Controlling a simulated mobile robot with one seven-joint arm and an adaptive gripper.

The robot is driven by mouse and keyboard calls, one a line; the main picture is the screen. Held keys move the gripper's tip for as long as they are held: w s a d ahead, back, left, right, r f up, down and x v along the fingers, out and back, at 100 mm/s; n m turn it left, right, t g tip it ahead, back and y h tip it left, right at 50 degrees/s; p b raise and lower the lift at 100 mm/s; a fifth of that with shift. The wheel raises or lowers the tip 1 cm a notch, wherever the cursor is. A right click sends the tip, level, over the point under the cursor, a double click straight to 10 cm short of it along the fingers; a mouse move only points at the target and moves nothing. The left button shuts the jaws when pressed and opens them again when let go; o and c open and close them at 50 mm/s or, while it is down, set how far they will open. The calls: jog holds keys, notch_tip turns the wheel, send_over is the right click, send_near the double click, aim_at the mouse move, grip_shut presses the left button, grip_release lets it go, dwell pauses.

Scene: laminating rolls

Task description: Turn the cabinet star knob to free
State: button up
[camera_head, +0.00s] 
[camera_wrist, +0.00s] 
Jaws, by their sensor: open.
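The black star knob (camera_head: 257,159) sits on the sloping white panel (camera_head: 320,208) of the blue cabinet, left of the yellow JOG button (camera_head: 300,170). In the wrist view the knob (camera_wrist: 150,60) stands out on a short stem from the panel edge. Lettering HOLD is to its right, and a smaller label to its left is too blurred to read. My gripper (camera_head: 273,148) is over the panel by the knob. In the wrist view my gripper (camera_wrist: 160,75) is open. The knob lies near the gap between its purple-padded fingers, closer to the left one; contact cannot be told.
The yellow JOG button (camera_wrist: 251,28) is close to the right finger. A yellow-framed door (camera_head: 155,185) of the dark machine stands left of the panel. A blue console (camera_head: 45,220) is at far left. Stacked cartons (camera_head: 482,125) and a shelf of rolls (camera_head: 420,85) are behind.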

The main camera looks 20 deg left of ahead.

+--

Stated task:
Output only the lines running from the line with "[camera_wrist, +0.00s]" through the final line of the data, inclusive.

Worked solution:
[camera_wrist, +0.00s] 
Jaws, by their sensor: open.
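The black star knob (camera_head: 257,159) sits on the sloping white panel (camera_head: 320,208) of the blue cabinet, left of the yellow JOG button (camera_head: 300,170). In the wrist view the knob (camera_wrist: 150,60) stands out on a short stem from the panel edge. Lettering HOLD is to its right, and a smaller label to its left is too blurred to read. My gripper (camera_head: 273,148) is over the panel by the knob. In the wrist view my gripper (camera_wrist: 160,75) is open. The knob lies near the gap between its purple-padded fingers, closer to the left one; contact cannot be told.
The yellow JOG button (camera_wrist: 251,28) is close to the right finger. A yellow-framed door (camera_head: 155,185) of the dark machine stands left of the panel. A blue console (camera_head: 45,220) is at far left. Stacked cartons (camera_head: 482,125) and a shelf of rolls (camera_head: 420,85) are behind.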

The main camera looks 20 deg left of ahead.

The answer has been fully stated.